Collected data>
§ §

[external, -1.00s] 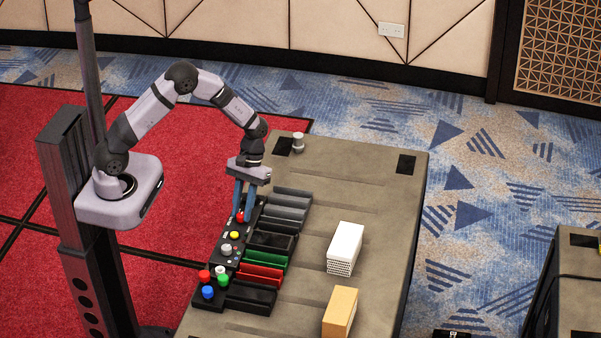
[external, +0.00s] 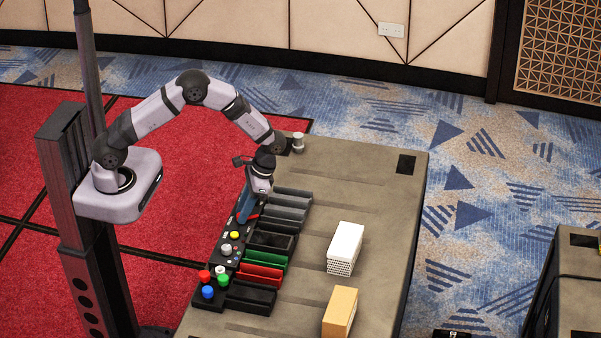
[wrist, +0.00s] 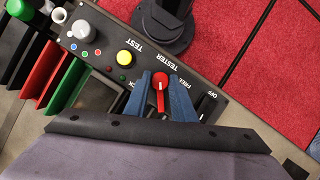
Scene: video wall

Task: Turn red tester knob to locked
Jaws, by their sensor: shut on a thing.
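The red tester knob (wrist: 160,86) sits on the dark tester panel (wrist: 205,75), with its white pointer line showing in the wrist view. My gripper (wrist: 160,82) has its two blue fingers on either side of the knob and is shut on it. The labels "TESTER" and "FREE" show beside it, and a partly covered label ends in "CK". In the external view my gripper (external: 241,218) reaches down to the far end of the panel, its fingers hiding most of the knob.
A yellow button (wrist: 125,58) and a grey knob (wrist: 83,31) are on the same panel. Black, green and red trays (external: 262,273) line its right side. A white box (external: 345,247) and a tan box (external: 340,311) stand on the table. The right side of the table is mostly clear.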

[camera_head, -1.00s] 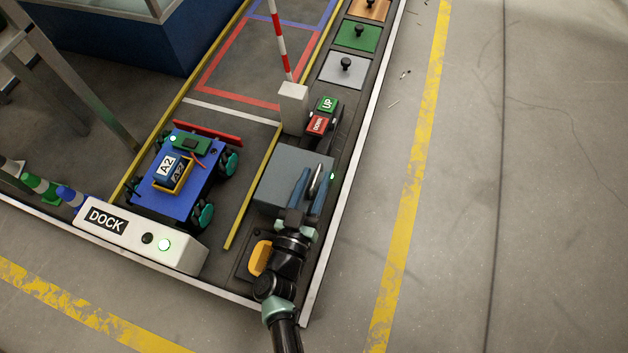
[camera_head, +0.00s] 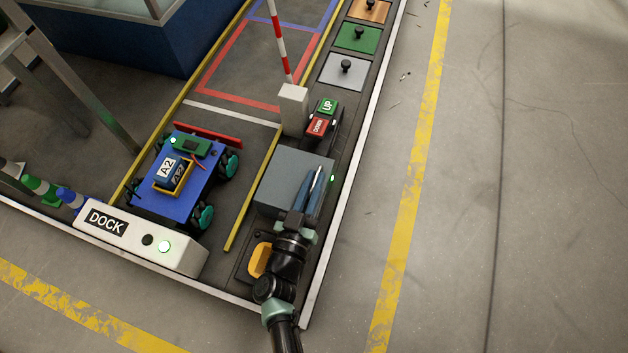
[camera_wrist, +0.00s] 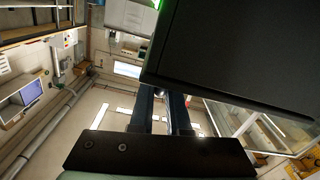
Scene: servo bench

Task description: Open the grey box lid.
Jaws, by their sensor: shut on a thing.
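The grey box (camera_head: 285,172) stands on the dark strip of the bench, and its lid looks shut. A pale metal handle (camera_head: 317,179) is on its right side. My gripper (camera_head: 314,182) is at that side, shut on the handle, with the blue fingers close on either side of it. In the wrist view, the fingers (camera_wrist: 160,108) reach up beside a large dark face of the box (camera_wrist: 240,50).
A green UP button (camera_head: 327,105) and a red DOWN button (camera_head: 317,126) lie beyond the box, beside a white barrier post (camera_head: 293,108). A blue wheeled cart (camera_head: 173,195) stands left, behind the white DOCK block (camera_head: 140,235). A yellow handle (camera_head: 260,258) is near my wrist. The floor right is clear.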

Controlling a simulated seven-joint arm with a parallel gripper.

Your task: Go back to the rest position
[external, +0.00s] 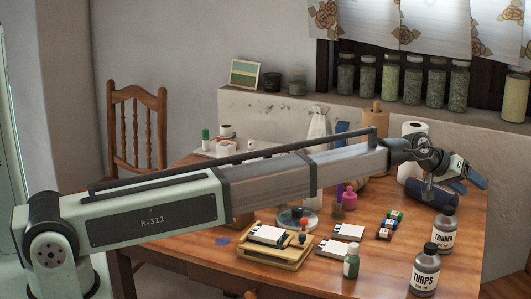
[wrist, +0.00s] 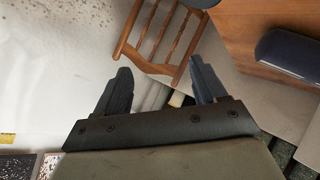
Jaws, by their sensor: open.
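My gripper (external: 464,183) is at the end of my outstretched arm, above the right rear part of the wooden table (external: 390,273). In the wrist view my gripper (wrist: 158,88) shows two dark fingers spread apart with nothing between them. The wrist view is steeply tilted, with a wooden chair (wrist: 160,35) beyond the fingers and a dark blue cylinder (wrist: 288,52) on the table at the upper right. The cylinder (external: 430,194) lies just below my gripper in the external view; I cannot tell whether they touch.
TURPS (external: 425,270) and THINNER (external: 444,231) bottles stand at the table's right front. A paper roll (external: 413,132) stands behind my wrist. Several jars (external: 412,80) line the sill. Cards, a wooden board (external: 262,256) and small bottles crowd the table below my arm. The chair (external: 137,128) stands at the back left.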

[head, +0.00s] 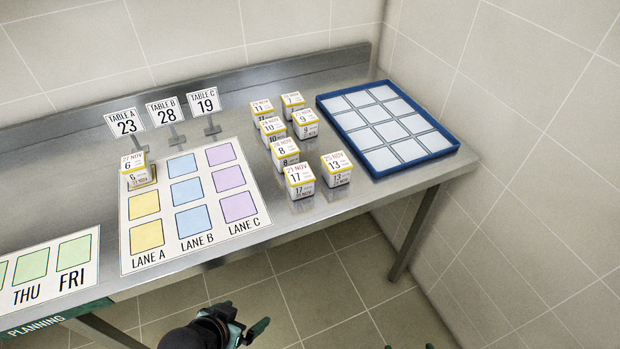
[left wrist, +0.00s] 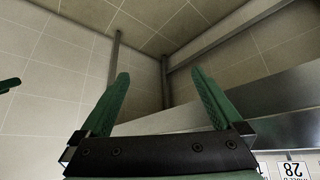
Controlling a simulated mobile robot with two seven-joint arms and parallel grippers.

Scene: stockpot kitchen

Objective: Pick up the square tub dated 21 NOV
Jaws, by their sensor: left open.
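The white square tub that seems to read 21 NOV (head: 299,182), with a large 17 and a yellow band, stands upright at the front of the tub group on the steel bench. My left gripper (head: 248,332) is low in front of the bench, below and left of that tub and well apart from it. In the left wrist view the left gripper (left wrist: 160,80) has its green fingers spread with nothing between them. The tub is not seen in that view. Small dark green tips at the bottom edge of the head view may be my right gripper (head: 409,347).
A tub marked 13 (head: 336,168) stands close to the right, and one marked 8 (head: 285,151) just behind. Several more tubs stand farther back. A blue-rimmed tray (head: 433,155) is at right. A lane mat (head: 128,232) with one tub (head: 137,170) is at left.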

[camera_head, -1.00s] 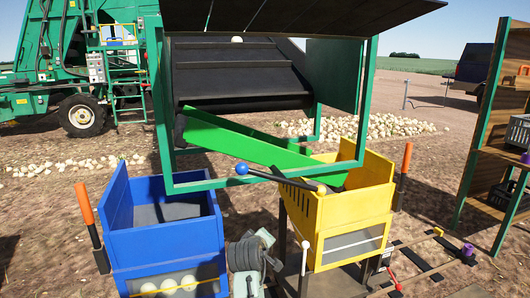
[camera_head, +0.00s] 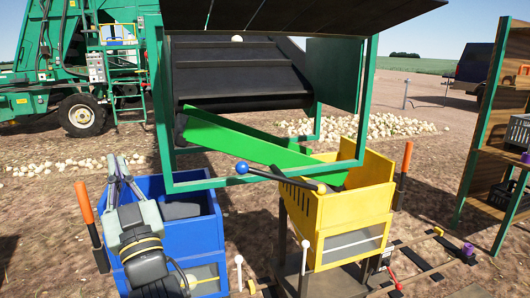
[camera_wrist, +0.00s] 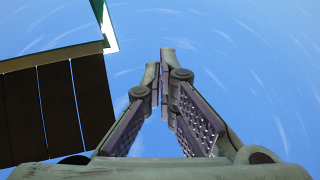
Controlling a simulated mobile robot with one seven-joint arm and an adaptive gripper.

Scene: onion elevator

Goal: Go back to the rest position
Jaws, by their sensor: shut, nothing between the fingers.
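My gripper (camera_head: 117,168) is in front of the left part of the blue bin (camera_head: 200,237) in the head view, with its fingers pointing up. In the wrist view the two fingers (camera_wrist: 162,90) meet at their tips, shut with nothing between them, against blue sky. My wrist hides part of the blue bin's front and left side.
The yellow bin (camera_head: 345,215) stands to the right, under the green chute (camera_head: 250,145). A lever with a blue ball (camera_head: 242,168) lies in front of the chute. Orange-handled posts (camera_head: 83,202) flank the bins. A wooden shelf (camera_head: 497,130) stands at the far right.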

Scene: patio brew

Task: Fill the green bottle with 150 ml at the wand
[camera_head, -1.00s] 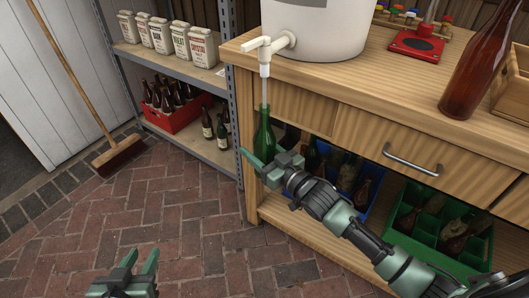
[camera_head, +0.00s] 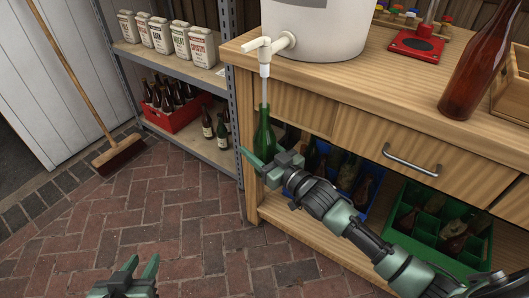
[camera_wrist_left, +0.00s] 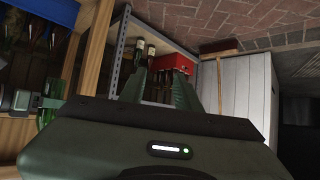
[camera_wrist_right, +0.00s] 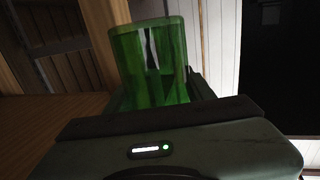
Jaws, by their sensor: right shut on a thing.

§ §

Instructions to follow> Without the pictures, reproduce every line of the records above exactly.

Response below>
[external, -1.00s] 
[external, +0.00s] 
[wrist, +0.00s] 
Scene: video wall

Task: Turn red tester knob to locked
Jaws, by their sensor: shut on a thing.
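The red tester knob (wrist: 160,86) sits on the dark tester panel (wrist: 205,75), with its white pointer line showing in the wrist view. My gripper (wrist: 160,82) has its two blue fingers on either side of the knob and is shut on it. The labels "TESTER" and "FREE" show beside it, and a partly covered label ends in "CK". In the external view my gripper (external: 241,218) reaches down to the far end of the panel, its fingers hiding most of the knob.
A yellow button (wrist: 125,58) and a grey knob (wrist: 83,31) are on the same panel. Black, green and red trays (external: 262,273) line its right side. A white box (external: 345,247) and a tan box (external: 340,311) stand on the table. The right side of the table is mostly clear.

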[camera_head, -1.00s] 
[camera_head, +0.00s] 
[camera_wrist, +0.00s] 
Scene: servo bench

Task description: Open the grey box lid.
Jaws, by their sensor: shut on a thing.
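The grey box (camera_head: 285,172) stands on the dark strip of the bench, and its lid looks shut. A pale metal handle (camera_head: 317,179) is on its right side. My gripper (camera_head: 314,182) is at that side, shut on the handle, with the blue fingers close on either side of it. In the wrist view, the fingers (camera_wrist: 160,108) reach up beside a large dark face of the box (camera_wrist: 240,50).
A green UP button (camera_head: 327,105) and a red DOWN button (camera_head: 317,126) lie beyond the box, beside a white barrier post (camera_head: 293,108). A blue wheeled cart (camera_head: 173,195) stands left, behind the white DOCK block (camera_head: 140,235). A yellow handle (camera_head: 260,258) is near my wrist. The floor right is clear.

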Controlling a simulated seven-joint arm with a parallel gripper.

Your task: Go back to the rest position
[external, +0.00s] 
[wrist, +0.00s] 
Jaws, by their sensor: open.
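My gripper (external: 464,183) is at the end of my outstretched arm, above the right rear part of the wooden table (external: 390,273). In the wrist view my gripper (wrist: 158,88) shows two dark fingers spread apart with nothing between them. The wrist view is steeply tilted, with a wooden chair (wrist: 160,35) beyond the fingers and a dark blue cylinder (wrist: 288,52) on the table at the upper right. The cylinder (external: 430,194) lies just below my gripper in the external view; I cannot tell whether they touch.
TURPS (external: 425,270) and THINNER (external: 444,231) bottles stand at the table's right front. A paper roll (external: 413,132) stands behind my wrist. Several jars (external: 412,80) line the sill. Cards, a wooden board (external: 262,256) and small bottles crowd the table below my arm. The chair (external: 137,128) stands at the back left.

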[head, +0.00s] 
[left wrist, +0.00s] 
Controlling a simulated mobile robot with two seven-joint arms and parallel grippers.

Scene: stockpot kitchen

Objective: Pick up the square tub dated 21 NOV
Jaws, by their sensor: left open.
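The white square tub that seems to read 21 NOV (head: 299,182), with a large 17 and a yellow band, stands upright at the front of the tub group on the steel bench. My left gripper (head: 248,332) is low in front of the bench, below and left of that tub and well apart from it. In the left wrist view the left gripper (left wrist: 160,80) has its green fingers spread with nothing between them. The tub is not seen in that view. Small dark green tips at the bottom edge of the head view may be my right gripper (head: 409,347).
A tub marked 13 (head: 336,168) stands close to the right, and one marked 8 (head: 285,151) just behind. Several more tubs stand farther back. A blue-rimmed tray (head: 433,155) is at right. A lane mat (head: 128,232) with one tub (head: 137,170) is at left.

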[camera_head, -1.00s] 
[camera_head, +0.00s] 
[camera_wrist, +0.00s] 
Controlling a simulated mobile robot with one seven-joint arm and an adaptive gripper.

Scene: onion elevator

Goal: Go back to the rest position
Jaws, by their sensor: shut, nothing between the fingers.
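My gripper (camera_head: 117,168) is in front of the left part of the blue bin (camera_head: 200,237) in the head view, with its fingers pointing up. In the wrist view the two fingers (camera_wrist: 162,90) meet at their tips, shut with nothing between them, against blue sky. My wrist hides part of the blue bin's front and left side.
The yellow bin (camera_head: 345,215) stands to the right, under the green chute (camera_head: 250,145). A lever with a blue ball (camera_head: 242,168) lies in front of the chute. Orange-handled posts (camera_head: 83,202) flank the bins. A wooden shelf (camera_head: 497,130) stands at the far right.

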Scene: patio brew

Task: Fill the green bottle with 150 ml at the wand
[camera_head, -1.00s] 
[camera_head, +0.00s] 
[camera_wrist_left, +0.00s] 
[camera_wrist_right, +0.00s] 
Jaws, by their sensor: right shut on a thing.

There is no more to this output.